REAGAN, The Movie—A Review
As the film ended and the extensive credits began to roll, my wife and I sat in silence as we both sought to hold back our tears for one of America's greatest presidents.
On Monday, September 9th, after recording my daily show, The StoneZONE on Rumble, I did interviews on Infowars, The Kimberly Guilfoyle Show, as well as doing a radio interview with veteran radio host and former Democrat operative Mitch Hank on Mitch in the Morning on 1240 AM and 103.7 FM WHBU in the run-up to Tuesday night's presidential debate. Having done three hours of LIVE radio from 77 WABC Radio's studio in NYC, I had a touch of laryngitis.
I decided to take my wife, Nydia - who I met while working as the Northeast Political Director for Ronald Reagan's 1980 presidential campaign, where she worked as the campaign photographer - to see the movie, REAGAN, starring Dennis Quaid and produced by Mark Joseph. This turned out to be an extraordinarily entertaining and emotional experience for both of us.

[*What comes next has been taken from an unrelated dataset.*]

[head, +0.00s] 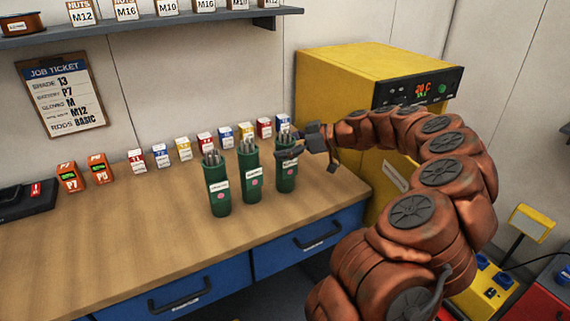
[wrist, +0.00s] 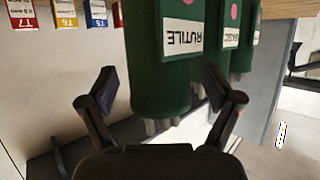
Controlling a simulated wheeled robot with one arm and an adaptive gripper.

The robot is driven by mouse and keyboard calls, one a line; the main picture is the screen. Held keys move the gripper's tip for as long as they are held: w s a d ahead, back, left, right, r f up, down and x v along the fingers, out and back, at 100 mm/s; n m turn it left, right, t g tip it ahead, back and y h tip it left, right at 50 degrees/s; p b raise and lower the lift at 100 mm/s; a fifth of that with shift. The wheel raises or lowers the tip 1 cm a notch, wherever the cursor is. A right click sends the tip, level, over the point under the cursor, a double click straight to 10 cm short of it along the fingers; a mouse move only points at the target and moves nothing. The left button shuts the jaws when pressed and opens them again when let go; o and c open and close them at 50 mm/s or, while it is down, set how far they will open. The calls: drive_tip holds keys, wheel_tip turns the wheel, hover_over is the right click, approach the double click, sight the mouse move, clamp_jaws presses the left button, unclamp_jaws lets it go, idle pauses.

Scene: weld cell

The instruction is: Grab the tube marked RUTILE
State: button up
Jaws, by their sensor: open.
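The tube marked RUTILE is a green cylinder with a white label and a pink dot, holding several grey rods. It shows large and upside down in the wrist view (wrist: 160,80), and is the rightmost of three upright green tubes in the head view (head: 286,180). My gripper (head: 300,142) is open at its upper part. In the wrist view my gripper (wrist: 158,84) has one finger on either side of the tube near its rod end, with gaps visible. Its label is too small to read in the head view.
A second tube (head: 249,175), its label seemingly reading BASIC in the wrist view (wrist: 229,35), and a third tube (head: 217,188) stand to the left on the wooden bench (head: 130,235). Small boxes (head: 183,148) line the wall. A yellow oven (head: 350,75) stands right.

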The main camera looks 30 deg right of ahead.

This extraordinary film actually manages to capture President Ronald Reagan's ebullient optimism, ardent anti-communism, and deep-seated conservative principles. Seen through the eyes of a retired KGB agent played by Jon Voight, the film is stunningly accurate regarding "The Gipper's" career path from radio, B-movie actor, Screen Actors Guild president, to governor, and then president of the United States.
Dennis Quaid actually manages to capture Reagan's genial nature, athleticism, love of the outdoors, and stubborn resistance to those in his own State Department who urged him to drop his hard line against the Soviets in the interest of détente.

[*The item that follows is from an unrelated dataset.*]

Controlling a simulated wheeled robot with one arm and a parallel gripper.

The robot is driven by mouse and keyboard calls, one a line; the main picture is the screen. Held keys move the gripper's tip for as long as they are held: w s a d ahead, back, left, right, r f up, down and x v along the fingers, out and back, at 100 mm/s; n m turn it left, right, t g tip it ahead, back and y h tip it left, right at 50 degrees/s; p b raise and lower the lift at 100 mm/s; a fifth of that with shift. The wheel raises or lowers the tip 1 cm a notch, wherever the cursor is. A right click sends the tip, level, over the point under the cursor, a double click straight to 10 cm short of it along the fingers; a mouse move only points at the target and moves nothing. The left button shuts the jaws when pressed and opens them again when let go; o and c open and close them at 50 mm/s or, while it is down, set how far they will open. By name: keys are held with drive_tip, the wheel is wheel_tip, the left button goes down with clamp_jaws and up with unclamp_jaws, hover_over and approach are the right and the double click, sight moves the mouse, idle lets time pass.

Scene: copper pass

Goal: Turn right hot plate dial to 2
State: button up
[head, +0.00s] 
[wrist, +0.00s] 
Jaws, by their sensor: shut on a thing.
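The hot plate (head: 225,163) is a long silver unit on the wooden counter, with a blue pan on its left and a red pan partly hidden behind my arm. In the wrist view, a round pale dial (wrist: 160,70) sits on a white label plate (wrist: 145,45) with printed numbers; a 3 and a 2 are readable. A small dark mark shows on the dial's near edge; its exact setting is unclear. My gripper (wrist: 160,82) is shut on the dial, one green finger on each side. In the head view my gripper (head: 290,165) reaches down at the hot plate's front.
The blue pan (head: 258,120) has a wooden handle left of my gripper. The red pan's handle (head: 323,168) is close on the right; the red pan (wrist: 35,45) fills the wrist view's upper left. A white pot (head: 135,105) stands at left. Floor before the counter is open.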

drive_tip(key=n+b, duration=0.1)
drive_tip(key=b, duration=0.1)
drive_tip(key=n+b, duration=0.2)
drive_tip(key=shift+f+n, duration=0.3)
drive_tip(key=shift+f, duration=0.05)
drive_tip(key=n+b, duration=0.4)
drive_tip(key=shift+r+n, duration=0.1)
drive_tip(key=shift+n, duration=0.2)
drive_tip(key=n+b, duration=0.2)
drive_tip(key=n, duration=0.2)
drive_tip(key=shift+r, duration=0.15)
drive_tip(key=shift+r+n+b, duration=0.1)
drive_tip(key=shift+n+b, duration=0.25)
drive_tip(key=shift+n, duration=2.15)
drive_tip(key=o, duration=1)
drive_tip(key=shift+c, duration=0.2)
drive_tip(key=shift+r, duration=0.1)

Interestingly, while the movie casts Reagan staffers like Judge William P. Clark Jr, bodyman Mike Deaver, and counsel Edwin Meese, Reagan's rumpled Press Secretary Lyn Nofziger and Reagan's Rasputin-like Campaign Manager John P. Sears have been airbrushed from the narrative.

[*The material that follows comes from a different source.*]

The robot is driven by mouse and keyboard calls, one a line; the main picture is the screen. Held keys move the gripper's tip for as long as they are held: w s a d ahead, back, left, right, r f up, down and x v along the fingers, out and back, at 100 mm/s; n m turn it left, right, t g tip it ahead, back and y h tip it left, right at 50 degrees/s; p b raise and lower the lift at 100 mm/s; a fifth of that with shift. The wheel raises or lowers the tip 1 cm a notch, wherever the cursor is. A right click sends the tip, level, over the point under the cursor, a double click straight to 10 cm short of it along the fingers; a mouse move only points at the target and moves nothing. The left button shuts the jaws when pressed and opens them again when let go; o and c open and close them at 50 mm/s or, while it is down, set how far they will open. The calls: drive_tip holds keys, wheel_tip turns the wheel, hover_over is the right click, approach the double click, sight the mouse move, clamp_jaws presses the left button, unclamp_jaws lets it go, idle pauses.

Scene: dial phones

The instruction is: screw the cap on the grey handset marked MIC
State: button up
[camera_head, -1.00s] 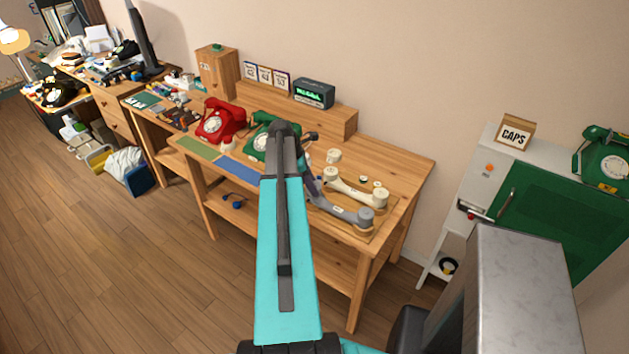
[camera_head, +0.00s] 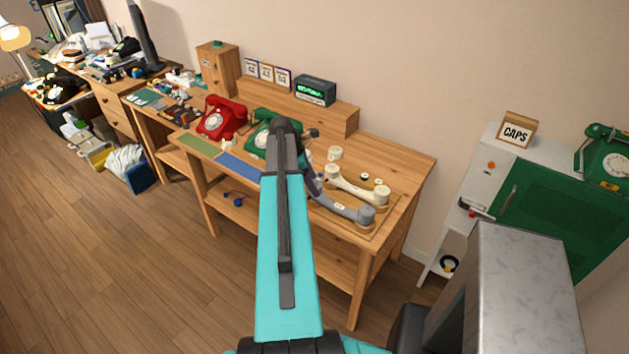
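The grey handset (camera_head: 343,211) lies on a wooden board at the right front of the workbench, with a small pale label on its grip. Its right end is a round grey piece; its left end is partly hidden by my arm. A cream handset (camera_head: 355,187) lies just behind it. Two small dark-and-cream round pieces (camera_head: 364,177) lie behind the cream handset, and a larger cream round piece (camera_head: 335,153) stands farther back. My gripper (camera_head: 312,184) is mostly hidden behind my turquoise arm, near the left end of the grey handset. Its fingers cannot be made out.
A red dial phone (camera_head: 220,118) and a green dial phone (camera_head: 262,140) stand at the bench's left and middle. A small clock (camera_head: 314,90) sits on the back shelf.

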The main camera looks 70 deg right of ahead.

The movie also completely fabricates the role of Dana Rohrabacher, later a California congressman, in crafting Reagan's most famous speech at the Berlin Wall, where he challenged Soviet leader Mikhail Gorbachev to "tear down this wall."
Not only did Rohrabacher not author the famous line, but Nancy Reagan specifically despised the self-aggrandizing future congressman from Orange County. History, it seems, is written by the winners, or in this case, self-promoters who bullshit the screenwriters.
I first joined Reagan's entourage as the National Director of Youth for Reagan on his 1976 campaign staff when he challenged President Gerald Ford for renomination, rejoining the former governor's staff for his 1980 presidential bid as a Regional Political Director, and returning to reprise that same role with expanded responsibility for New York, New Jersey, Connecticut, and Ohio for his 1984 reelection campaign.
While the movie is historically accurate, I wish there had been greater focus on Reagan's seminal 1976 bid to replace President Ford, in which the former California governor laid the groundwork for Reagan's utter destruction of former ambassador George H. W. Bush and his ultimate nomination and election as president in 1980.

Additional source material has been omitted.